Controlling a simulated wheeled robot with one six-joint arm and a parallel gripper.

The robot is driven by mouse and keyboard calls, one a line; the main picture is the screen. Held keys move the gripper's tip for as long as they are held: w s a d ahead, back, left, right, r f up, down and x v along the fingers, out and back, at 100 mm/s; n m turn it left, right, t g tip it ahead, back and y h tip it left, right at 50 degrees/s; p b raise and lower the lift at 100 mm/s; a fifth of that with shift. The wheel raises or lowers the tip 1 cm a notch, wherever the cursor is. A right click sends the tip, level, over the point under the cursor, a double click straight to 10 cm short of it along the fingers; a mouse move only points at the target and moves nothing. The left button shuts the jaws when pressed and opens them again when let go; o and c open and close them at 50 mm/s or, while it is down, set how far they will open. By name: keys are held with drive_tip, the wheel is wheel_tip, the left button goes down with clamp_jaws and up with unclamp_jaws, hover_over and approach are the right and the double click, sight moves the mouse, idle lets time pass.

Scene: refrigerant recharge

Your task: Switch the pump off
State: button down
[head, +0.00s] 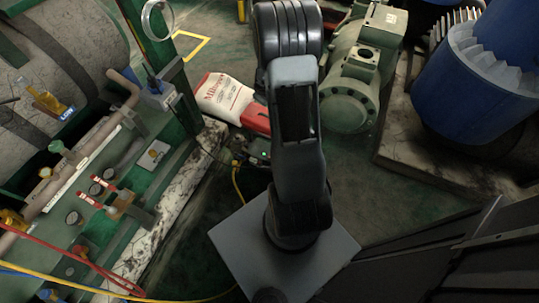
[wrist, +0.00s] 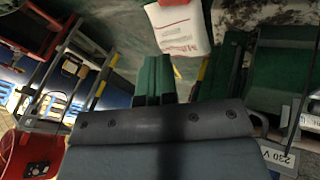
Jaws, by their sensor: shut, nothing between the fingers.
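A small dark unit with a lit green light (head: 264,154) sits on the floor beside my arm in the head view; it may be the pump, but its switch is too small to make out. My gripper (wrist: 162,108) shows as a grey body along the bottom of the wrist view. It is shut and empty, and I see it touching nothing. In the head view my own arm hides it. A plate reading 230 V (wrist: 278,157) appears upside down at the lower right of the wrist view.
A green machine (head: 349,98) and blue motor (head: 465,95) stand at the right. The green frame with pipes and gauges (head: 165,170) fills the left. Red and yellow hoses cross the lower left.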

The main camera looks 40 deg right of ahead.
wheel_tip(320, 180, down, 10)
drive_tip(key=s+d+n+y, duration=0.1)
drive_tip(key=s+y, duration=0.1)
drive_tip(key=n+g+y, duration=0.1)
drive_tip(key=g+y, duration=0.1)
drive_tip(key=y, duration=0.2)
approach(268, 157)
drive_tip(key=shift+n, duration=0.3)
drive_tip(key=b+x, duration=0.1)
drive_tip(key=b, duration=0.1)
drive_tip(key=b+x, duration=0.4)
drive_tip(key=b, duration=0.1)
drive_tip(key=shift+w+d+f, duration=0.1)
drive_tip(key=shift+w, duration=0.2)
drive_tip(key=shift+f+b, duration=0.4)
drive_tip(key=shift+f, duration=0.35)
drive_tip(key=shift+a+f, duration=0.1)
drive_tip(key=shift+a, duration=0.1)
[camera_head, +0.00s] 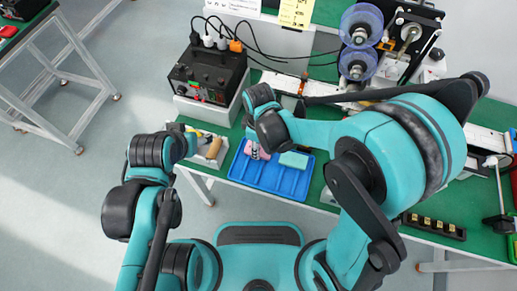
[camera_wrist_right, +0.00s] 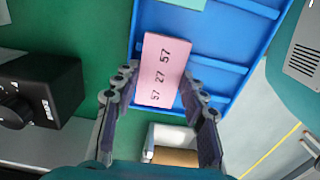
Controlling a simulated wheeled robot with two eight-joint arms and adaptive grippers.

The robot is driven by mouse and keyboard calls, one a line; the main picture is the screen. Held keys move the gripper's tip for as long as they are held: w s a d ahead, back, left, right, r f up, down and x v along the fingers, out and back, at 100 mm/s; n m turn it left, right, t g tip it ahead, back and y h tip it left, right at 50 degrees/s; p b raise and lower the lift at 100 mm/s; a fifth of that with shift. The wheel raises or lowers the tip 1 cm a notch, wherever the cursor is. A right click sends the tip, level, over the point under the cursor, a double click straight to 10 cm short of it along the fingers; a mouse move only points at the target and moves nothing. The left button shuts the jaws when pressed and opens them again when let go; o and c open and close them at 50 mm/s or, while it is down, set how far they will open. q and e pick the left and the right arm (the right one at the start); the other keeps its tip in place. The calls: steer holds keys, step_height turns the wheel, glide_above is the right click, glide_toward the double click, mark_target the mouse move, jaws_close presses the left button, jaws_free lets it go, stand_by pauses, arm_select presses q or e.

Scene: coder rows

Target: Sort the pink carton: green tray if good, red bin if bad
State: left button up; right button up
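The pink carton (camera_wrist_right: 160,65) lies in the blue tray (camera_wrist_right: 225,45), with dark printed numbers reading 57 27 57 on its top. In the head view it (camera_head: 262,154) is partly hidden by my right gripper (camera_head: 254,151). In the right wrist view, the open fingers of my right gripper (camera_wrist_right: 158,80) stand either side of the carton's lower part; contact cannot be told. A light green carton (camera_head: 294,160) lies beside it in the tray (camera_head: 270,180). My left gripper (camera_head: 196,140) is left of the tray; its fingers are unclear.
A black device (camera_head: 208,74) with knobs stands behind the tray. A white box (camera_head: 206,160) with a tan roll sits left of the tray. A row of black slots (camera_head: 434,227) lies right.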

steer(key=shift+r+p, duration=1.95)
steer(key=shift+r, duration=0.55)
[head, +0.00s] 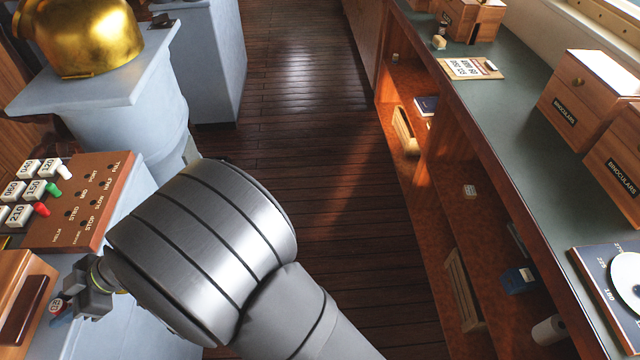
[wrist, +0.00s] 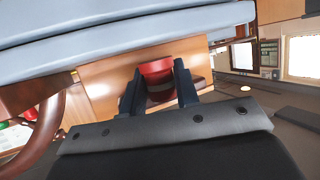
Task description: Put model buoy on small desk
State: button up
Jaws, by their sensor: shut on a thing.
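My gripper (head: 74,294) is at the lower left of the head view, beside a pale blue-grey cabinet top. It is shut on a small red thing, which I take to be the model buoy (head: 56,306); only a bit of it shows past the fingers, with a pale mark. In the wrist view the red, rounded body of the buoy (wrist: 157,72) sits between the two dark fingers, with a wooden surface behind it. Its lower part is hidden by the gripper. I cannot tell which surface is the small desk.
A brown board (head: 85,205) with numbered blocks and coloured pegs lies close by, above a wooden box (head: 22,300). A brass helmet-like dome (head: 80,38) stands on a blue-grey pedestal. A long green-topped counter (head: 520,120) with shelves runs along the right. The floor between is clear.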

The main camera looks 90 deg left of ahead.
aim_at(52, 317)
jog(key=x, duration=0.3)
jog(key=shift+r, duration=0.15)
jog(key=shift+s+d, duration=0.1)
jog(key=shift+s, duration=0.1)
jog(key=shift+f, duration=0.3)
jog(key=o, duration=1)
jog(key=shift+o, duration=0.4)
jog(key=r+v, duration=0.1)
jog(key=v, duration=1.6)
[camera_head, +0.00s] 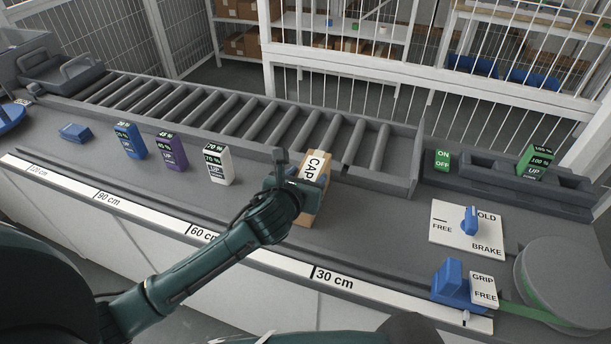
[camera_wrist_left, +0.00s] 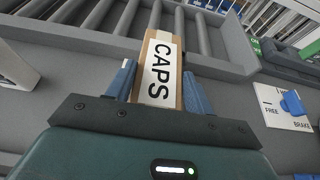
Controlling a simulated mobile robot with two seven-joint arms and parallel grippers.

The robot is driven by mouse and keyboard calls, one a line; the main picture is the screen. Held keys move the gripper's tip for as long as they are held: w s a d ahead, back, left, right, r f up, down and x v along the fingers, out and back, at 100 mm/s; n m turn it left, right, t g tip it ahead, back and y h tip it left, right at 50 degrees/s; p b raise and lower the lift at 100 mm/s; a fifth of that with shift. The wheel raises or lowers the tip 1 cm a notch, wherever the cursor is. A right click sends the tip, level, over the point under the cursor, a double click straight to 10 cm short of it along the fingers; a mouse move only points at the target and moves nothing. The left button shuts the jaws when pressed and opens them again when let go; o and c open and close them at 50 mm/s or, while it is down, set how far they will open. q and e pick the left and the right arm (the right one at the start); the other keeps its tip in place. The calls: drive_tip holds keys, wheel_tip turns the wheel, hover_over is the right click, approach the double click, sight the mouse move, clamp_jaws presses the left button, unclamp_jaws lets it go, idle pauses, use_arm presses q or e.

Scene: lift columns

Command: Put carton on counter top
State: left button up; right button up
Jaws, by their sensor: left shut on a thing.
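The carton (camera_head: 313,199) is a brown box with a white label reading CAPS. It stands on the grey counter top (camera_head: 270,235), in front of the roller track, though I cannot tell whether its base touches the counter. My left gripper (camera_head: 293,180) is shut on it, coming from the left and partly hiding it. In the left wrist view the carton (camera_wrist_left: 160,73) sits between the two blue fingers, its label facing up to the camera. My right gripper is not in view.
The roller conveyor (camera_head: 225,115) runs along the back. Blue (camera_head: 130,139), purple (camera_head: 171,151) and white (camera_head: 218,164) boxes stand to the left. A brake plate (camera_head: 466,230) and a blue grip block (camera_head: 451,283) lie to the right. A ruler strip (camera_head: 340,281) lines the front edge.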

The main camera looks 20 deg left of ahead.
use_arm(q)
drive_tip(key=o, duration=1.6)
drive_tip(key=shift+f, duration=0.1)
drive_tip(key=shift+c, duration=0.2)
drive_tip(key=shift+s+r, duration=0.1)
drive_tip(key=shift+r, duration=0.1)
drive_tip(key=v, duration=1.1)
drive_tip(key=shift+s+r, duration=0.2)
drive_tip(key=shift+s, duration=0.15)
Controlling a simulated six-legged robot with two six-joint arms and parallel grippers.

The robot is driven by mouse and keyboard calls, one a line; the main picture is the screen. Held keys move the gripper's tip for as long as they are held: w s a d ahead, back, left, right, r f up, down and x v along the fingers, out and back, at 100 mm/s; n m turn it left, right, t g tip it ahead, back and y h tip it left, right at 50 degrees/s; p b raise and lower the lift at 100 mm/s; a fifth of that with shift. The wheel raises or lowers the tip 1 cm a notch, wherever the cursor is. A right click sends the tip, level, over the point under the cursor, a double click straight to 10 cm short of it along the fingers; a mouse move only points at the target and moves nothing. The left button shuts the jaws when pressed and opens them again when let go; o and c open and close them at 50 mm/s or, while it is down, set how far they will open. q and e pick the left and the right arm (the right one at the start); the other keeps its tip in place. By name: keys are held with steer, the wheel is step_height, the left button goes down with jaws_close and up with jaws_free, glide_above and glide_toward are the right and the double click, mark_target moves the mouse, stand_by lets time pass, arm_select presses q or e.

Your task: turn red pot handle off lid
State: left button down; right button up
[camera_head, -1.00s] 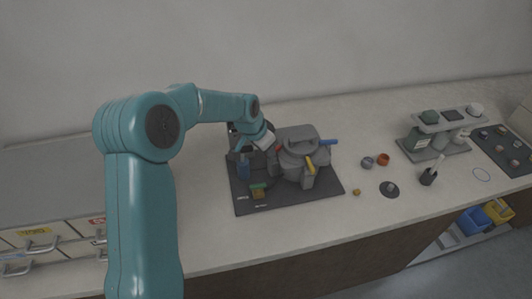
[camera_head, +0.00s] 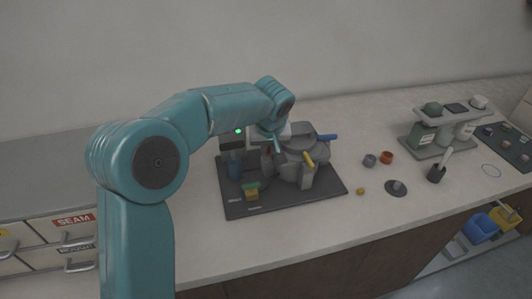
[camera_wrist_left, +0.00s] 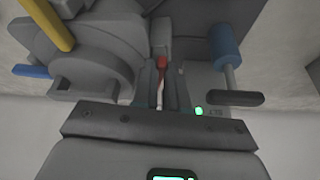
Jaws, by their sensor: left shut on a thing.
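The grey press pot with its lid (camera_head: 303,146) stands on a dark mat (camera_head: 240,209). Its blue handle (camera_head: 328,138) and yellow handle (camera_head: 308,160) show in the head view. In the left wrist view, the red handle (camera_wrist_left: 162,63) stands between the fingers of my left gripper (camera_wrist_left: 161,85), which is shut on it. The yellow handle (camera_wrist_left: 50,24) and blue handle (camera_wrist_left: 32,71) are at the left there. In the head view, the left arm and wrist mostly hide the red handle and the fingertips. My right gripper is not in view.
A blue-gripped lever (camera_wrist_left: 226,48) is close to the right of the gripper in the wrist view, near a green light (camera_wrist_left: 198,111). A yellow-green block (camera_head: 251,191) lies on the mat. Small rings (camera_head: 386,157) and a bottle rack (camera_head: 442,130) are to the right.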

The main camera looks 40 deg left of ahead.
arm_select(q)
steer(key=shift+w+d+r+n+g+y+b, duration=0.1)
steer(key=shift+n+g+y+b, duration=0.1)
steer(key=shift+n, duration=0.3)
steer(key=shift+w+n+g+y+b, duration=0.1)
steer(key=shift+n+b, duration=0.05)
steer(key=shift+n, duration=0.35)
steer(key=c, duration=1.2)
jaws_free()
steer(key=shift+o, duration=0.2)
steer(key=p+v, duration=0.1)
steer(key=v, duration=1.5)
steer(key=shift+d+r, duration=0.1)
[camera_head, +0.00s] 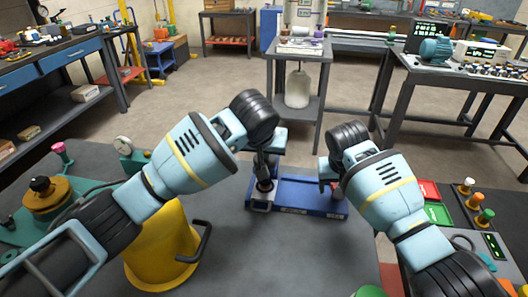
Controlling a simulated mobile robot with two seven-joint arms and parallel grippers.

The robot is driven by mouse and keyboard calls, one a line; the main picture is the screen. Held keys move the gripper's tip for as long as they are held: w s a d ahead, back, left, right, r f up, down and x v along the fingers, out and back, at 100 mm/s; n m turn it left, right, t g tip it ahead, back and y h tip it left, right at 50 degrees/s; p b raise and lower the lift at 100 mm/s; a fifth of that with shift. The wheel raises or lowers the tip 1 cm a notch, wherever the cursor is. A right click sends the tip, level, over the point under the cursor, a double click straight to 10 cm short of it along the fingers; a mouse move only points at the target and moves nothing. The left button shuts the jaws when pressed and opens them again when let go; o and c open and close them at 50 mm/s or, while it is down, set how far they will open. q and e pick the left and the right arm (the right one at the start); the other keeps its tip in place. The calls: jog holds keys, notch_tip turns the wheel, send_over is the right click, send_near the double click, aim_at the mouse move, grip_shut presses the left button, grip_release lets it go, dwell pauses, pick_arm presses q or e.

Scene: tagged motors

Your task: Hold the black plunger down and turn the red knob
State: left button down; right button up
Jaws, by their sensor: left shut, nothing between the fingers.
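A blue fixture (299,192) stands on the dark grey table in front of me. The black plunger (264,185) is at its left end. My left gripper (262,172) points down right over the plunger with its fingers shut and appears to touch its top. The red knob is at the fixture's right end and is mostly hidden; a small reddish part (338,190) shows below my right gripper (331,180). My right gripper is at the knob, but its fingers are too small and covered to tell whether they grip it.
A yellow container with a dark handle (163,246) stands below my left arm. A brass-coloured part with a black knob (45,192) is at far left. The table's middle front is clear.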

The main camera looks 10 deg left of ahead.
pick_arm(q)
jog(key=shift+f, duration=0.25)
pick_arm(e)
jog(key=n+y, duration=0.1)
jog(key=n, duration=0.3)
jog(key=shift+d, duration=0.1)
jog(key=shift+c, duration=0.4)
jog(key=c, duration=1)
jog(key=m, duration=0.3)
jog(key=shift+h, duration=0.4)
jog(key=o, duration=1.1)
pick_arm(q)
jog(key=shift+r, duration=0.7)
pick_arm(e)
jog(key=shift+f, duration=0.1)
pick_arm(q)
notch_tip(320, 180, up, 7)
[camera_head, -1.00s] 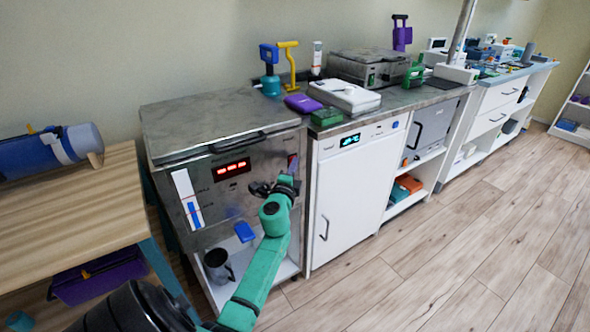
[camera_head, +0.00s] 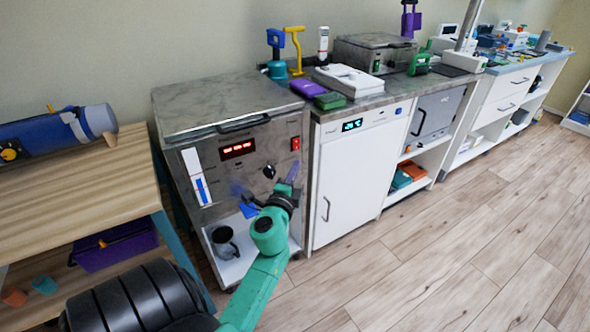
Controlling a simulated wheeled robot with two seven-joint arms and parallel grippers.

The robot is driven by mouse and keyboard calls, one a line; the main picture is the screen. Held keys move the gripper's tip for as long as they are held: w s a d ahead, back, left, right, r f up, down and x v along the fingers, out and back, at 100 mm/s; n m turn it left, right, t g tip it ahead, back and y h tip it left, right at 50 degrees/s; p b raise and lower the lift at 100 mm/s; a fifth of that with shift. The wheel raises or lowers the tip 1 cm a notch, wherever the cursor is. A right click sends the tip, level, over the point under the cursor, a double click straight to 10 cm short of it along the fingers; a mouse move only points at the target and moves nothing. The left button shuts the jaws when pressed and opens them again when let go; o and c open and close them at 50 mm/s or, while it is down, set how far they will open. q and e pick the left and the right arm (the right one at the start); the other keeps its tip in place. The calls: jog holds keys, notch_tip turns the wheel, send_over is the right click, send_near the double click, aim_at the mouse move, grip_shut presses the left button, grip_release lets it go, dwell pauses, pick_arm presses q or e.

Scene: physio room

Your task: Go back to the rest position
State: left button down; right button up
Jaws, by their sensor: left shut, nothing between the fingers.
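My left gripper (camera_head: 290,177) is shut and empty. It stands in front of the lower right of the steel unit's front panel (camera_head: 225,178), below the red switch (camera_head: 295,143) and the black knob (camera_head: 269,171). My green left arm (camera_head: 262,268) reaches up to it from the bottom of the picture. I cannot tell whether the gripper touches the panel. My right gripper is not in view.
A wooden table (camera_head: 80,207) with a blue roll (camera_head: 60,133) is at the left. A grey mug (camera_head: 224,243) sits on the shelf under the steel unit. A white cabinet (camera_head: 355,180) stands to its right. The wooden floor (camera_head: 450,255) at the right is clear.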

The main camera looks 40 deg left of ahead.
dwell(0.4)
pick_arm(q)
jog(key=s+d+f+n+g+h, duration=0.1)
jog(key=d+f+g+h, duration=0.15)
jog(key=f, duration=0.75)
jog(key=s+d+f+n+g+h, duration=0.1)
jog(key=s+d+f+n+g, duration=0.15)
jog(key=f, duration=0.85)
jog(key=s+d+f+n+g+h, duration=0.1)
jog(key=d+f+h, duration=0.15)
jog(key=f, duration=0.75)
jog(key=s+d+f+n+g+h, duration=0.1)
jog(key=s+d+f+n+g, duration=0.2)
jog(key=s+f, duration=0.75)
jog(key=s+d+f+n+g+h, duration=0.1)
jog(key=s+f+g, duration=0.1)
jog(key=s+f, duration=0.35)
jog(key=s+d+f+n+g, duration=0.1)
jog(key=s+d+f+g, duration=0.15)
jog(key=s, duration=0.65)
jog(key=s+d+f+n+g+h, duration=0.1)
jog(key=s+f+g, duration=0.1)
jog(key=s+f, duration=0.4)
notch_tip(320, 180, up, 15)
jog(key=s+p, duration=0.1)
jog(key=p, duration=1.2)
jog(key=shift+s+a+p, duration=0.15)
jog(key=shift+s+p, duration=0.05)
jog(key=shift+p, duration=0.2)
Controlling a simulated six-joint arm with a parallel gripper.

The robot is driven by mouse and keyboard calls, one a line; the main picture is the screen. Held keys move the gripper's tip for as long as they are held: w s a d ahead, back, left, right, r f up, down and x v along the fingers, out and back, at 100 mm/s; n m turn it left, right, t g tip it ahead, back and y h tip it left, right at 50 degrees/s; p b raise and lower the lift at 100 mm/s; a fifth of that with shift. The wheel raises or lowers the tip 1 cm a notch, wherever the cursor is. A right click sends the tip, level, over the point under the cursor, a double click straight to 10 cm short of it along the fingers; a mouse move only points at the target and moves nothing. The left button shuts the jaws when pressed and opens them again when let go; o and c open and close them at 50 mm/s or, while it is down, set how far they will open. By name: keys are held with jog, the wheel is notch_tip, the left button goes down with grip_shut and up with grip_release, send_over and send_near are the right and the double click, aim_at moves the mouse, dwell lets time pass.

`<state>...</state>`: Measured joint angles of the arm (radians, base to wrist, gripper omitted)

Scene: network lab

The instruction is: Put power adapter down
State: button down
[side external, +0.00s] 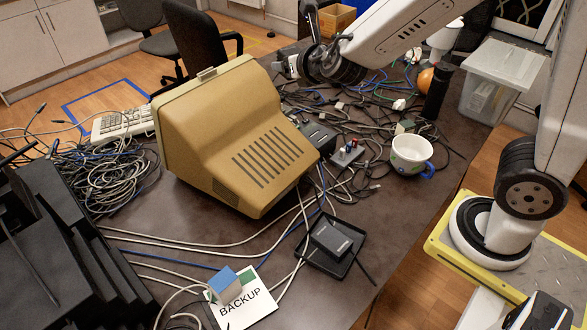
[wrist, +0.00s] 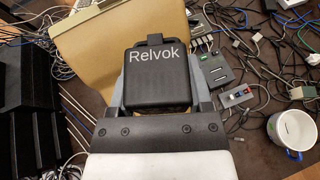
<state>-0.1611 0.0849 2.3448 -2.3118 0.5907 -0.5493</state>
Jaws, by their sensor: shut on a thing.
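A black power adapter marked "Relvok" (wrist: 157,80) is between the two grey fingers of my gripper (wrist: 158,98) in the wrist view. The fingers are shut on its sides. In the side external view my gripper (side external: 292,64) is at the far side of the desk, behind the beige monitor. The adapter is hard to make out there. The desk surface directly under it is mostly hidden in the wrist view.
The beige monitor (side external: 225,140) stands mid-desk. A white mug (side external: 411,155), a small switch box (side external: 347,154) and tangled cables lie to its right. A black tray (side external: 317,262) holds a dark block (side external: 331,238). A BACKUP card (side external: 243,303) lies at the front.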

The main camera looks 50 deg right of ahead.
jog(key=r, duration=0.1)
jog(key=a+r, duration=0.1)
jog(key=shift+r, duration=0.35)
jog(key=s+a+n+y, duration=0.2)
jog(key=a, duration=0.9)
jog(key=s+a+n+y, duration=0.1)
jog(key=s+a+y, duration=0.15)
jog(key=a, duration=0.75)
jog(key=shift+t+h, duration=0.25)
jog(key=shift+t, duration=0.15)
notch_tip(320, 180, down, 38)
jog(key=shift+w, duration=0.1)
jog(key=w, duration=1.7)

= = =

### GIVEN EXERCISE
Above are the records. Copy exactly, and only, the lines from the line containing "wrist, gripper omitted)" through the last one, omitting any pictures.

### ANSWER TO THIS PROBLEM
`<state>...</state>`: Measured joint angles of the arm (radians, base to wrist, gripper omitted)

Scene: network lab

The instruction is: Put power adapter down
State: button down
[side external, +0.00s] 
[wrist, +0.00s] 
<state>-0.1611 0.0849 2.3448 -2.3118 0.5907 -0.5493</state>
Jaws, by their sensor: shut on a thing.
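A black power adapter marked "Relvok" (wrist: 157,80) is between the two grey fingers of my gripper (wrist: 158,98) in the wrist view. The fingers are shut on its sides. In the side external view my gripper (side external: 292,64) is at the far side of the desk, behind the beige monitor. The adapter is hard to make out there. The desk surface directly under it is mostly hidden in the wrist view.
The beige monitor (side external: 225,140) stands mid-desk. A white mug (side external: 411,155), a small switch box (side external: 347,154) and tangled cables lie to its right. A black tray (side external: 317,262) holds a dark block (side external: 331,238). A BACKUP card (side external: 243,303) lies at the front.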

The main camera looks 50 deg right of ahead.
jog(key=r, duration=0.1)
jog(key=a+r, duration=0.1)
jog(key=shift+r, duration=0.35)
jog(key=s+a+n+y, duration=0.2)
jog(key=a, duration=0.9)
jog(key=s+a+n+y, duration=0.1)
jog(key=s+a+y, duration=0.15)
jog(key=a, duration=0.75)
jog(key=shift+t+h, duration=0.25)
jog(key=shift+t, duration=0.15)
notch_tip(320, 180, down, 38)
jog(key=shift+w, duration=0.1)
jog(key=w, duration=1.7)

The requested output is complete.